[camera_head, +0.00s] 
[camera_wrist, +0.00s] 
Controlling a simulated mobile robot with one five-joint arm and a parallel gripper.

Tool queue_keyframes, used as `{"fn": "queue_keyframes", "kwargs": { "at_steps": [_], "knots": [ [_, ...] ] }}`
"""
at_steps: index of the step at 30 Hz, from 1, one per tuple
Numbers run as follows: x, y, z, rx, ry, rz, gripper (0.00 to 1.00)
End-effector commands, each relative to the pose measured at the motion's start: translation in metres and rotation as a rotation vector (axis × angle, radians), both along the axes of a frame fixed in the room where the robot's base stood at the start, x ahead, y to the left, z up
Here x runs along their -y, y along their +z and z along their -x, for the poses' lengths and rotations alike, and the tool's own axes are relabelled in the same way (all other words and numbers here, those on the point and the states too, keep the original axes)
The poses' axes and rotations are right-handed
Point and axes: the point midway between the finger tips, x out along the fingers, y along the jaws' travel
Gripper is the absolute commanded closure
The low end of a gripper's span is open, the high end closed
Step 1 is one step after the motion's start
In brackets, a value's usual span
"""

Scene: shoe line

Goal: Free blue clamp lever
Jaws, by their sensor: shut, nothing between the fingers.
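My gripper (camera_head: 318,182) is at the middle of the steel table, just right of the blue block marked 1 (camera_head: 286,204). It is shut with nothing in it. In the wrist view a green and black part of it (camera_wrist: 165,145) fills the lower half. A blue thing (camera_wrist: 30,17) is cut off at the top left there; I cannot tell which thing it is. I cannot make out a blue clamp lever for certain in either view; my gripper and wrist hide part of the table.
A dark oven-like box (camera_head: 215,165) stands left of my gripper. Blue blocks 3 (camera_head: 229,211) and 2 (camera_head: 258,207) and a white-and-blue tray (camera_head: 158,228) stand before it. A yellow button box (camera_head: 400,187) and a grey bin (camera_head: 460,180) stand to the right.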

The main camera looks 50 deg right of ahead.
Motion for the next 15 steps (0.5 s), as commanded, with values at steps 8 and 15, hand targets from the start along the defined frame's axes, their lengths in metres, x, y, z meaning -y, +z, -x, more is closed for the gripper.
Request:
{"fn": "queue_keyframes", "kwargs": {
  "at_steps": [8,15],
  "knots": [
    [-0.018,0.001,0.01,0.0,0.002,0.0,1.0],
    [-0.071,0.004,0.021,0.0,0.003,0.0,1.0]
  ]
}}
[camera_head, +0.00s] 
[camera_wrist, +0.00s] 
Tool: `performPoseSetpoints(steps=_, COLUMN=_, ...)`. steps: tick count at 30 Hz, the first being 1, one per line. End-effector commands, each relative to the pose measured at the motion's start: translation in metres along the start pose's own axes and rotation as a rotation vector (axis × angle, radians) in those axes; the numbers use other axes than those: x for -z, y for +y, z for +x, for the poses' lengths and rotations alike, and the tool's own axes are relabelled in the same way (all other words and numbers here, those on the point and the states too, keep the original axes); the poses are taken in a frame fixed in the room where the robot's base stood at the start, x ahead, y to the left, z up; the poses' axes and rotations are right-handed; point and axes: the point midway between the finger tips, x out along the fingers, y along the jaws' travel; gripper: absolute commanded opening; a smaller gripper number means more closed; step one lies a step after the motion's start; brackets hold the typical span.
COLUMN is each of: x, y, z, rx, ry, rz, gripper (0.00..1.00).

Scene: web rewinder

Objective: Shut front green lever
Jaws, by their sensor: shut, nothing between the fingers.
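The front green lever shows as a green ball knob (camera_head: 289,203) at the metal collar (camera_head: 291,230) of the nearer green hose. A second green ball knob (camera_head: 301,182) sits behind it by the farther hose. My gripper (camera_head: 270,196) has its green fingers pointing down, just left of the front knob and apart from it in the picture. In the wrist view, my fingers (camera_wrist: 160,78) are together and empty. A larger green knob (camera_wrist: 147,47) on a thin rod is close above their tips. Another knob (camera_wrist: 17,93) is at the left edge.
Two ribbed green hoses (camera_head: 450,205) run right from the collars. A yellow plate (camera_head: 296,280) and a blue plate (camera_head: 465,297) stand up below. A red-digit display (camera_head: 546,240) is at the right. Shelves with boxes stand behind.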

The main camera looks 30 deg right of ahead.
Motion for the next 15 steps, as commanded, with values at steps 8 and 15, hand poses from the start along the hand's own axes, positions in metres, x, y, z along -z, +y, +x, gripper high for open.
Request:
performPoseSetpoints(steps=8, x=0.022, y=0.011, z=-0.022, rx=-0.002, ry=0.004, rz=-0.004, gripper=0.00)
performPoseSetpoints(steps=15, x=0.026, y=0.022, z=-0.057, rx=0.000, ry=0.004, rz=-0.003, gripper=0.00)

DESCRIPTION OF THE TASK »
Where a line above holds the string "high", show that line.

EXERCISE RESULT »
The low end of a gripper's span is open, the high end closed
Motion for the next 15 steps, as commanded, with values at steps 8 and 15, hand poses from the start along the hand's own axes, positions in metres, x, y, z along -z, +y, +x, gripper high for open.

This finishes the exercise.